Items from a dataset
_ _ _
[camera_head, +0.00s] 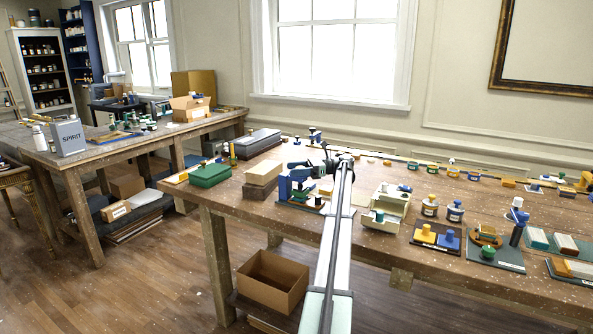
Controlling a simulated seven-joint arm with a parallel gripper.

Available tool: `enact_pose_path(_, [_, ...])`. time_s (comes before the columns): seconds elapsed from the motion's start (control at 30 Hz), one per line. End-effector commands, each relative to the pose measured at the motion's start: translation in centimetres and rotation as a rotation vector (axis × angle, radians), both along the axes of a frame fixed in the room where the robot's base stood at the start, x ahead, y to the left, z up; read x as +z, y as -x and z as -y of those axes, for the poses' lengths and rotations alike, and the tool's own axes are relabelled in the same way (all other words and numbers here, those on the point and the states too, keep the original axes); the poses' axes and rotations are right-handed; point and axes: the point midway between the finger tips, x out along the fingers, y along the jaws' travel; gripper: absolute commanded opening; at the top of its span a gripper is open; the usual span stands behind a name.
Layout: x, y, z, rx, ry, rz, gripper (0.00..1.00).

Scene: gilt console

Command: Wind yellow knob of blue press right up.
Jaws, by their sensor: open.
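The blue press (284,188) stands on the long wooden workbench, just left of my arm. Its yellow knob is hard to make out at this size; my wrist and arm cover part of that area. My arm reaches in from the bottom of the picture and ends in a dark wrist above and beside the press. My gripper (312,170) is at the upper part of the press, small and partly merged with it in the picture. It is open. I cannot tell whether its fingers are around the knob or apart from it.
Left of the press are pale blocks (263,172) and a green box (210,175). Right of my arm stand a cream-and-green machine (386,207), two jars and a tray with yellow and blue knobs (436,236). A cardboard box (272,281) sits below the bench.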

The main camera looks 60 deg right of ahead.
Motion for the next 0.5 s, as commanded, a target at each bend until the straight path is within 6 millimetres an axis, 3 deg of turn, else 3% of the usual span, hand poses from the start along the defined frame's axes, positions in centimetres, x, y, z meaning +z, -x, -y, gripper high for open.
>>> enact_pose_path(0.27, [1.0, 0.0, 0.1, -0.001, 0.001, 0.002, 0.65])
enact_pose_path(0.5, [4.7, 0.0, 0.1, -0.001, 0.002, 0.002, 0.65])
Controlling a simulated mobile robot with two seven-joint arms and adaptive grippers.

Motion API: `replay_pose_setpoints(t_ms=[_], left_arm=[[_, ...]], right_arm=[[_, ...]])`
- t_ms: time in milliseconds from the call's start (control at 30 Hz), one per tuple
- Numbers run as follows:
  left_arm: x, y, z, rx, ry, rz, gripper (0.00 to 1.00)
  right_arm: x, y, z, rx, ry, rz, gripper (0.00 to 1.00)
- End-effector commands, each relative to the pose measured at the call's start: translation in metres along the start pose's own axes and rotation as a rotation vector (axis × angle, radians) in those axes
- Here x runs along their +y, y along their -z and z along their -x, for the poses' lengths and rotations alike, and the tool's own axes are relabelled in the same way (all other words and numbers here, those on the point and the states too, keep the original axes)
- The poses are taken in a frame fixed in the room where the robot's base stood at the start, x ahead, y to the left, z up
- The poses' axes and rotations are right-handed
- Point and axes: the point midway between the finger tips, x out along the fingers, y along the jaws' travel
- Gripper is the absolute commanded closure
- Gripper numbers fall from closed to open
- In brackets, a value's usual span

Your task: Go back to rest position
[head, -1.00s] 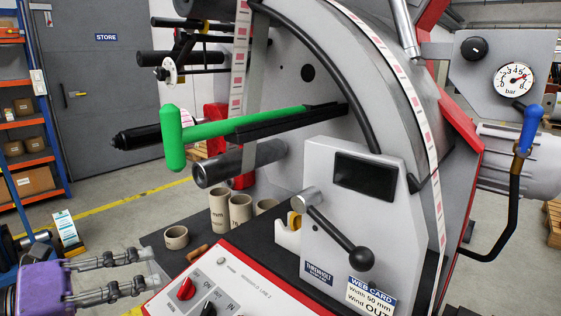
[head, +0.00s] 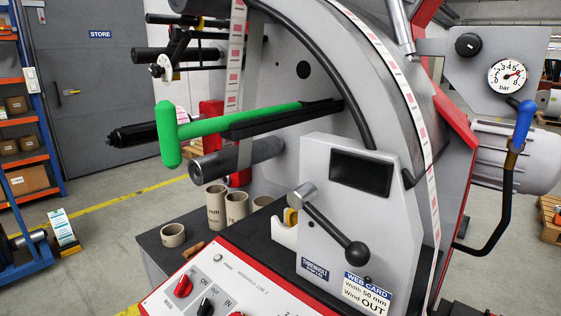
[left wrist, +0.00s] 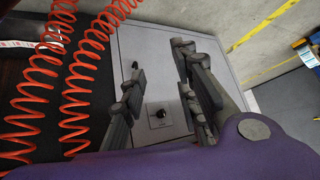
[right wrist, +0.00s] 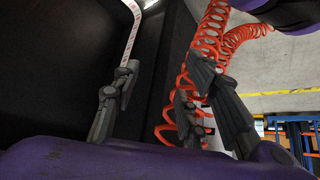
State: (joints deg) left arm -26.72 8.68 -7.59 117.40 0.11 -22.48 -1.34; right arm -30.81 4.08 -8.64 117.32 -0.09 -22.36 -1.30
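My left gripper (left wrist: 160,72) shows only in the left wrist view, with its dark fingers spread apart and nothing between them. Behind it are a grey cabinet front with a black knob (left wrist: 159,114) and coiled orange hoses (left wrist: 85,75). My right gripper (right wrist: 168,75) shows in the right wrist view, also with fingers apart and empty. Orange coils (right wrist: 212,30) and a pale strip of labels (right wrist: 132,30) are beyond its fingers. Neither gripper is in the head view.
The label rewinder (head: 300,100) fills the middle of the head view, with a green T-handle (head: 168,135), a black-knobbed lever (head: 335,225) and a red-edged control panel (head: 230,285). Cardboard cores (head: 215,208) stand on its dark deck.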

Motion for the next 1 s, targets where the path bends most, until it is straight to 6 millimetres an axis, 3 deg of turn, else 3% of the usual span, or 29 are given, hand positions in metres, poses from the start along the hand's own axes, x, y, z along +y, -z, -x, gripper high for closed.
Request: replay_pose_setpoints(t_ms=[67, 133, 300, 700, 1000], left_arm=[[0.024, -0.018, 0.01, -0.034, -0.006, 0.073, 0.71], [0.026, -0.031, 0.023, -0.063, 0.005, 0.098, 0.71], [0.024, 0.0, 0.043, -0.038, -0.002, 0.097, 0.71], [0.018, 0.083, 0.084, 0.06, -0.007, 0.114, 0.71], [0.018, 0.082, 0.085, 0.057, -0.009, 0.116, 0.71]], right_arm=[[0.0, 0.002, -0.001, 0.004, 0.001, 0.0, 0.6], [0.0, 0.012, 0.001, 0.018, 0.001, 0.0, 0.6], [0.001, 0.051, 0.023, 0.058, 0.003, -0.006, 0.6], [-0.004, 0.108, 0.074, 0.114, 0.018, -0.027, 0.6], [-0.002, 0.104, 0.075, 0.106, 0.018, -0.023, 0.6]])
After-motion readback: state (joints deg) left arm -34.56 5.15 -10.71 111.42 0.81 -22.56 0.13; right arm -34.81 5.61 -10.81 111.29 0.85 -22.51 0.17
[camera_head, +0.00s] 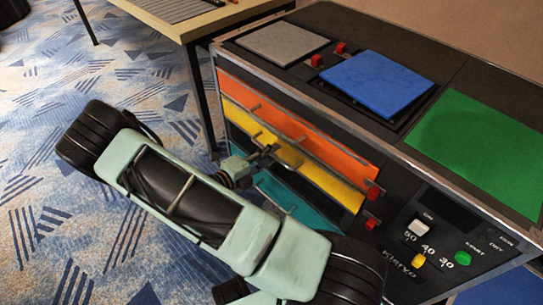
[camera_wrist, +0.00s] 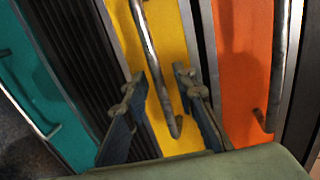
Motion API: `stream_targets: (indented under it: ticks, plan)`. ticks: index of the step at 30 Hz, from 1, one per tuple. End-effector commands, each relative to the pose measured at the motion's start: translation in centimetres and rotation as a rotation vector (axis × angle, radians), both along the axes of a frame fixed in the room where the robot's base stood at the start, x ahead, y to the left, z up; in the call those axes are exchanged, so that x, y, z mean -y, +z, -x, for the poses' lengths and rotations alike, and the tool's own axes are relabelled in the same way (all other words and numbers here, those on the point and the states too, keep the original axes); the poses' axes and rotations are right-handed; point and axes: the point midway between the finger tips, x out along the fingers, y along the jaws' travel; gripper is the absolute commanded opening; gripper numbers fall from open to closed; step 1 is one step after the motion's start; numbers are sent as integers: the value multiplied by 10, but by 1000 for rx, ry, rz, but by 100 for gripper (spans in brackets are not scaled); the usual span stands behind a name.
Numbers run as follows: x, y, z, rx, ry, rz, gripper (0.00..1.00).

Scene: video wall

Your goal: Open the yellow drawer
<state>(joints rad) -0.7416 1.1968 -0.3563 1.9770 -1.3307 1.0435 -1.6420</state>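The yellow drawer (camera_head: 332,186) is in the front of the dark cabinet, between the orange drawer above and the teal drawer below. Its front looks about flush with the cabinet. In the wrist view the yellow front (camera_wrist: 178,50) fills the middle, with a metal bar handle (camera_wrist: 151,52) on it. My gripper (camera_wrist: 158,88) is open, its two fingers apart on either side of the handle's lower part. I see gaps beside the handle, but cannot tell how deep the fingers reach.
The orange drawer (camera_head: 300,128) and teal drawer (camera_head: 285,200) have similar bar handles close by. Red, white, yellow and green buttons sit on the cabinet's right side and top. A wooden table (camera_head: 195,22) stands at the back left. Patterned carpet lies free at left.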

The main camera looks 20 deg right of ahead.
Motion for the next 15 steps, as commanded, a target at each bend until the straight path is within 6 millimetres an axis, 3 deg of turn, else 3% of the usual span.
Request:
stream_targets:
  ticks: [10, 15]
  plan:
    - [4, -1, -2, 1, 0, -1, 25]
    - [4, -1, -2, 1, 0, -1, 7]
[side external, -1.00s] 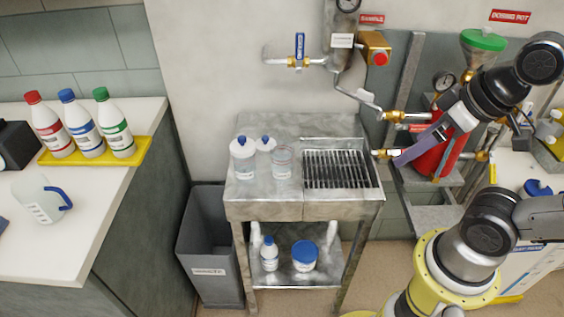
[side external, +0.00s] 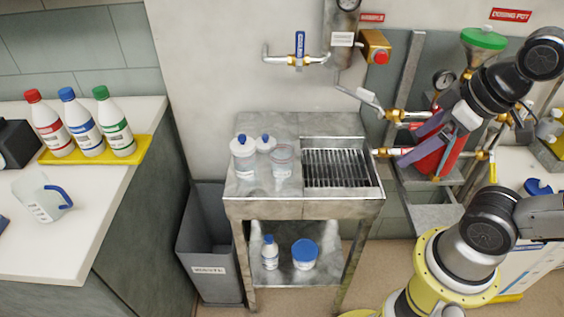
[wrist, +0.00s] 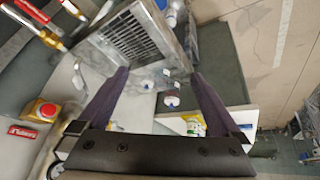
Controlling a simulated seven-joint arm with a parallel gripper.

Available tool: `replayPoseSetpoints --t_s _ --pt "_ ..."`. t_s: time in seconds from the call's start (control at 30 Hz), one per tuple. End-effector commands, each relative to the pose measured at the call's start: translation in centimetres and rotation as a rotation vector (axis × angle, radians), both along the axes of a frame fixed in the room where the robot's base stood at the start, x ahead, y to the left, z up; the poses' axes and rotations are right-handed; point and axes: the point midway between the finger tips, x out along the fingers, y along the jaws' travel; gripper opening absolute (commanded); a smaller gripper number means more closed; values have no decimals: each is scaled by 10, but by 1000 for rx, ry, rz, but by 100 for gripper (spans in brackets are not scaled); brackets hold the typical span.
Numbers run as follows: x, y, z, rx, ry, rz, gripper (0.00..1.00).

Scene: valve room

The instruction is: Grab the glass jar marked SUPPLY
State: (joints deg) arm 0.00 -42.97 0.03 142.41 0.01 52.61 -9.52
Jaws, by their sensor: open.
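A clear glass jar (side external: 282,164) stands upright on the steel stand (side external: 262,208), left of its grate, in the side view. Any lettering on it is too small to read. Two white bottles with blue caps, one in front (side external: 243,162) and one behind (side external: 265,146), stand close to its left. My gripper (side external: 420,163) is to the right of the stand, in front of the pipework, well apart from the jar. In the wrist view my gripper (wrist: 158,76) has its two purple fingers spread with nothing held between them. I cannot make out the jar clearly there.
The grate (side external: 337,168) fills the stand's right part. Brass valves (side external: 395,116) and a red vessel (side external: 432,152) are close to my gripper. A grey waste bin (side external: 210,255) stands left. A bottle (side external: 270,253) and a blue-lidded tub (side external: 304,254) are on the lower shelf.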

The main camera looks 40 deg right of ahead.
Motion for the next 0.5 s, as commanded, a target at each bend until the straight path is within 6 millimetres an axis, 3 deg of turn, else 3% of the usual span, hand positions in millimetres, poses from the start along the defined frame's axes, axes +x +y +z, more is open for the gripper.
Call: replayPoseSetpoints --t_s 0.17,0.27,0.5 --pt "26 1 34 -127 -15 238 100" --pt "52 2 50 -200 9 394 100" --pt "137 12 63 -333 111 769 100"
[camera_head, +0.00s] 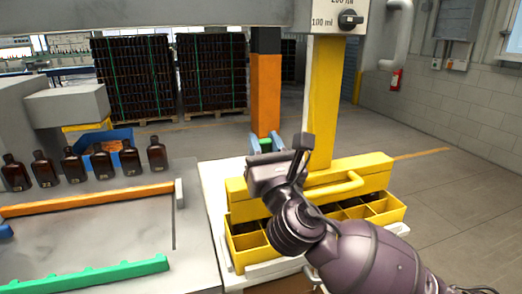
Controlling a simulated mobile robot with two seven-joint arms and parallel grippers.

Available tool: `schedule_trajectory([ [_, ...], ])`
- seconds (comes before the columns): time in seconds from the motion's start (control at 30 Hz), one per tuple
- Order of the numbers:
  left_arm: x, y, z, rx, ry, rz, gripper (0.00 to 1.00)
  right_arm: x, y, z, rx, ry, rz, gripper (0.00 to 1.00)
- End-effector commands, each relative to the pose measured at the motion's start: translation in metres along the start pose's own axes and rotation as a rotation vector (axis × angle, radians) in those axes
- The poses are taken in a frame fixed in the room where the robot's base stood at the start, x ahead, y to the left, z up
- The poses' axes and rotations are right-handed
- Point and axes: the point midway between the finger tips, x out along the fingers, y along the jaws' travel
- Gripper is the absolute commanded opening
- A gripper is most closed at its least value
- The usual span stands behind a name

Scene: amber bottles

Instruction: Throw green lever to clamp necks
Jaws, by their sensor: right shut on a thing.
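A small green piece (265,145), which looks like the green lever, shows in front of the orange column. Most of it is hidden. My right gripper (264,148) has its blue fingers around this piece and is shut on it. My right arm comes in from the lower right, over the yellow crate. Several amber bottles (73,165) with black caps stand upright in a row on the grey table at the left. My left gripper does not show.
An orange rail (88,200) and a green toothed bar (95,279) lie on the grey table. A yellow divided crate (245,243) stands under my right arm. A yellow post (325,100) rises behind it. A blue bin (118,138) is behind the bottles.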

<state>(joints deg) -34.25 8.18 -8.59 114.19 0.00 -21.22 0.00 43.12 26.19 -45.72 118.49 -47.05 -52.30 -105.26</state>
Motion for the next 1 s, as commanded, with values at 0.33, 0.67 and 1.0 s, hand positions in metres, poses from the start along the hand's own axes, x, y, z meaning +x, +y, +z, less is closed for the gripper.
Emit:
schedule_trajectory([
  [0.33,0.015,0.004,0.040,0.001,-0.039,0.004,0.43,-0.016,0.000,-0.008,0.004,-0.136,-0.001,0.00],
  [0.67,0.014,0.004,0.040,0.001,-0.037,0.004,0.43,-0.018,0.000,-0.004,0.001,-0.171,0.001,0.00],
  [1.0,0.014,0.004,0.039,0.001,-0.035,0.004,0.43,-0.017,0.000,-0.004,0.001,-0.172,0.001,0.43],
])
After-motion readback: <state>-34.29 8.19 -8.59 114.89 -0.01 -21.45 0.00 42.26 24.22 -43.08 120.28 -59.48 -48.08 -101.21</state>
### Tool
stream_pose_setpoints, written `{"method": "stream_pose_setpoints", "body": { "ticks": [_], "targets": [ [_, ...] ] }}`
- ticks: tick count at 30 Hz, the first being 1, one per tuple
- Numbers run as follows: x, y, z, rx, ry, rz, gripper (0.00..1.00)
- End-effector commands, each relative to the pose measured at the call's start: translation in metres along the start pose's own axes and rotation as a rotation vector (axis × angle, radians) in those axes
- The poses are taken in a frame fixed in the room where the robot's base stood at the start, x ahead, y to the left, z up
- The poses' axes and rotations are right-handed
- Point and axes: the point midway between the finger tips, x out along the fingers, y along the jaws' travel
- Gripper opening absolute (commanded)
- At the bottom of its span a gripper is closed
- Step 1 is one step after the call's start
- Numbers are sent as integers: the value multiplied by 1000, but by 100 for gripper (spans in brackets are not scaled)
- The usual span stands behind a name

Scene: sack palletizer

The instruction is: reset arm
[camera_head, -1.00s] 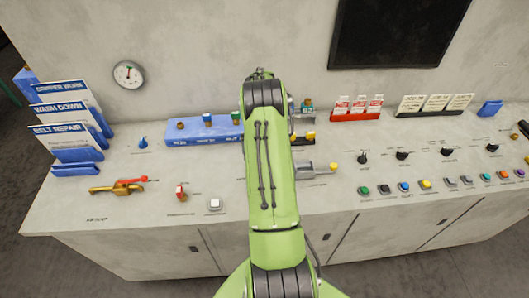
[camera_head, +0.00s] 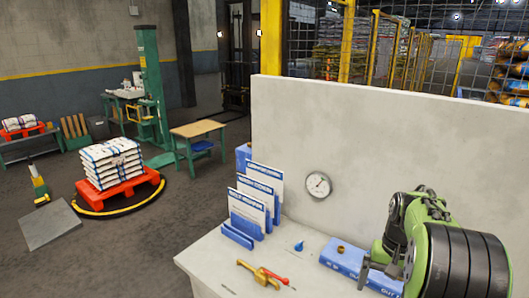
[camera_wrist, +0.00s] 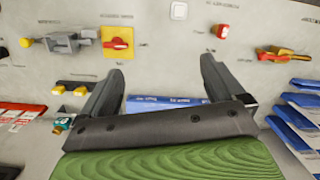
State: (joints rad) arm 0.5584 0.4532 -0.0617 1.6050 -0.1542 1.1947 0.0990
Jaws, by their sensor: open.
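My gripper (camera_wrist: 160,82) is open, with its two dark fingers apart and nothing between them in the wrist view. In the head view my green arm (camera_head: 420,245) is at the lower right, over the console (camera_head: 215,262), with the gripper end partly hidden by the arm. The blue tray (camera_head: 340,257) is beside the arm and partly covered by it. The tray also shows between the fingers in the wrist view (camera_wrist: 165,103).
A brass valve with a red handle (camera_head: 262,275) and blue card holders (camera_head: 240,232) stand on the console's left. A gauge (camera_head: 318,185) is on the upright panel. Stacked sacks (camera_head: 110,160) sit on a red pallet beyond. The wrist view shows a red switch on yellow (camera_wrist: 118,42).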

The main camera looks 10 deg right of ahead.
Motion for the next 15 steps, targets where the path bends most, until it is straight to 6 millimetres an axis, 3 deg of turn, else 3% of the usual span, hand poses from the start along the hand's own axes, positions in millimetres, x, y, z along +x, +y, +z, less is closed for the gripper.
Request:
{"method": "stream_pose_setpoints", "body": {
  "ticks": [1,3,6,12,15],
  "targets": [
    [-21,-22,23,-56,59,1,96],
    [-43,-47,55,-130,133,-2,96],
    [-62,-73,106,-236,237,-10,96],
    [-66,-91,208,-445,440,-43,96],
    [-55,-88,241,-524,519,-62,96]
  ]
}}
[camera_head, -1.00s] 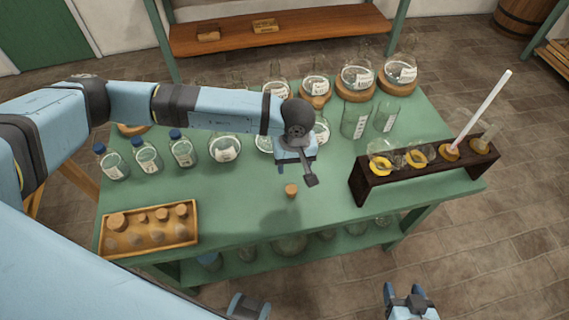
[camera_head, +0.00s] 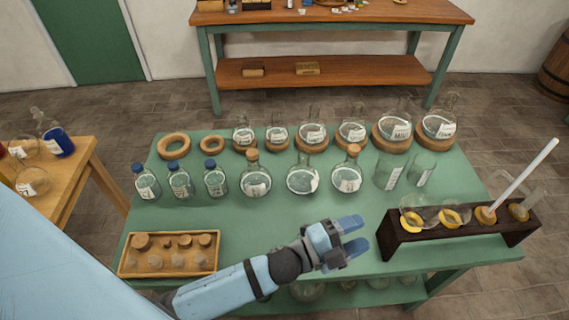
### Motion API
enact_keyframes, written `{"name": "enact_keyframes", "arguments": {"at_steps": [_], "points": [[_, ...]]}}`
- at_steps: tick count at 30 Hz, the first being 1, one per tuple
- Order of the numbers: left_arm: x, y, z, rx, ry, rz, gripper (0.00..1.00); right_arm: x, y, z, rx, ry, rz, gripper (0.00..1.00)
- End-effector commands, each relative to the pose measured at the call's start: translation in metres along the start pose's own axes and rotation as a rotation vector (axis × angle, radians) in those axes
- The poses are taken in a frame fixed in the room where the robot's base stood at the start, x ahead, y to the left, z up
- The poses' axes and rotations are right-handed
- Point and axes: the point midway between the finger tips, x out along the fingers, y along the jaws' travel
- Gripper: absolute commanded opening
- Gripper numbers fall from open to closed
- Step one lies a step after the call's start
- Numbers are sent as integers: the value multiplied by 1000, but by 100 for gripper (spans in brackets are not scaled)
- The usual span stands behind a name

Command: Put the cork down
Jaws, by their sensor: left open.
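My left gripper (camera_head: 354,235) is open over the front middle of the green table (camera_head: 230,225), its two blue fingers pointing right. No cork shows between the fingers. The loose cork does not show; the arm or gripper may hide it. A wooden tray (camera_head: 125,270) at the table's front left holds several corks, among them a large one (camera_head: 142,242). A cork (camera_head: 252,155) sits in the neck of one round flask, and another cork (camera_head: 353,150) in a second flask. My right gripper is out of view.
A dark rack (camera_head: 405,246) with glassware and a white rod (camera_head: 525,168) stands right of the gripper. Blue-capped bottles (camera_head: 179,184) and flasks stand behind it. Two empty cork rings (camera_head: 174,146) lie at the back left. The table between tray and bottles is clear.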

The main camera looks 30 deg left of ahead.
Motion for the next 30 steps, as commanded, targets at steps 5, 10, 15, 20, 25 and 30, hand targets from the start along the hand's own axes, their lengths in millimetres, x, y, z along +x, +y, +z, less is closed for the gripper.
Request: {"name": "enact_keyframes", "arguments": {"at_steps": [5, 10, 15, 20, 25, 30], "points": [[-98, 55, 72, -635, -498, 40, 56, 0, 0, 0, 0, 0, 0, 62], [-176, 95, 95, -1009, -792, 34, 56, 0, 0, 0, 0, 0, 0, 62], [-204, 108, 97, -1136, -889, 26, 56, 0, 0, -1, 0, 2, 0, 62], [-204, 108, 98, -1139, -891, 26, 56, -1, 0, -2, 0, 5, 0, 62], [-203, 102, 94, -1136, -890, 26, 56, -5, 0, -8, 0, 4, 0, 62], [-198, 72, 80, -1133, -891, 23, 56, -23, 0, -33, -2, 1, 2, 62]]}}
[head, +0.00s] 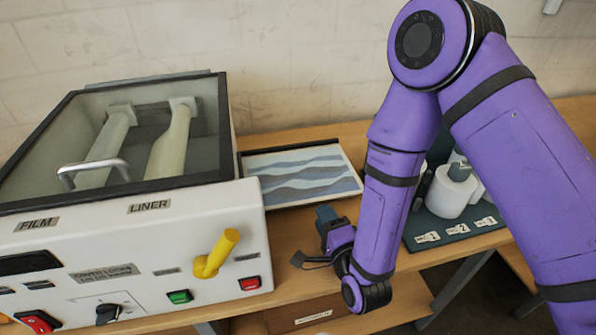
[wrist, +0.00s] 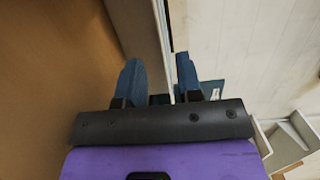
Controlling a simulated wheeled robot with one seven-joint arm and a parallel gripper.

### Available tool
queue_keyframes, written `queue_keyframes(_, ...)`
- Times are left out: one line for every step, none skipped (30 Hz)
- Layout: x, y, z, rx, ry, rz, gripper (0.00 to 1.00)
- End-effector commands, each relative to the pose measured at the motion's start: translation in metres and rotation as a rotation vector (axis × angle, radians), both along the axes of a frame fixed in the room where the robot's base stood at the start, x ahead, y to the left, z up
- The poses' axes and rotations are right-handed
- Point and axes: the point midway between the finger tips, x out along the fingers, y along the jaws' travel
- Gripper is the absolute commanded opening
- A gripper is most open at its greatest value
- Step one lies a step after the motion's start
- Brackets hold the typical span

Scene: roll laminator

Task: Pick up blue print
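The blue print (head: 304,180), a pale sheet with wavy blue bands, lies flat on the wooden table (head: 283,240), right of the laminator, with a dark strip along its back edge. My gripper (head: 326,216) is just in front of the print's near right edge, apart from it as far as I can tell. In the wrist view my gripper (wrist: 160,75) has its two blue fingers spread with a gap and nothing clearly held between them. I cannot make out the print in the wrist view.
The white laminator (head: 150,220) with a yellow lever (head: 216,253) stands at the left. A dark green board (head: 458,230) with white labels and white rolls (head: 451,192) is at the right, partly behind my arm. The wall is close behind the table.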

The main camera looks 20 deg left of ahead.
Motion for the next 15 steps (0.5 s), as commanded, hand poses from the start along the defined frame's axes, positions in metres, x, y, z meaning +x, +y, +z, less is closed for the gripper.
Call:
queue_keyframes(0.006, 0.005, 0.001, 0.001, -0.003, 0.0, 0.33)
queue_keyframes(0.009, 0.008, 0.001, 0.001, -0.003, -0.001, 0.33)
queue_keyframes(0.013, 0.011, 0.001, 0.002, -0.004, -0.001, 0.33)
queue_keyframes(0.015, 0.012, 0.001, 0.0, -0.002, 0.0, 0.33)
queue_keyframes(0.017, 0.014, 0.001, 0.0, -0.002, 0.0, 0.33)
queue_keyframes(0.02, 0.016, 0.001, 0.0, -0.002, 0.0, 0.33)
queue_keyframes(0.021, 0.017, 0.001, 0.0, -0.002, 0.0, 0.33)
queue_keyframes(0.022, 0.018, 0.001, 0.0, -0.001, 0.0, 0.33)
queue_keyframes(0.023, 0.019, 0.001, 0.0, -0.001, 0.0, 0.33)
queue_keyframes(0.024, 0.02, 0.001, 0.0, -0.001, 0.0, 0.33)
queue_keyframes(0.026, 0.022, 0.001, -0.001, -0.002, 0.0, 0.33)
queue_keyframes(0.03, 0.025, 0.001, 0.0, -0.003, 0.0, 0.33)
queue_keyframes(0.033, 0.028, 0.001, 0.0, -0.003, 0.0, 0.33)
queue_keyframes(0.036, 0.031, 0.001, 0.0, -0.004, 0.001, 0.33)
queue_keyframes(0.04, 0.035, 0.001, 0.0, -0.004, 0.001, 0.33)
_ _ _
**Given problem**
Look through the data above. Copy every line with the string "parallel" in it.

**Exercise output**
Controlling a simulated seven-joint arm with a parallel gripper.
Controlling a simulated seven-joint arm with a parallel gripper.
Controlling a simulated mobile robot with two seven-joint arms and parallel grippers.
Controlling a simulated wheeled robot with one seven-joint arm and a parallel gripper.

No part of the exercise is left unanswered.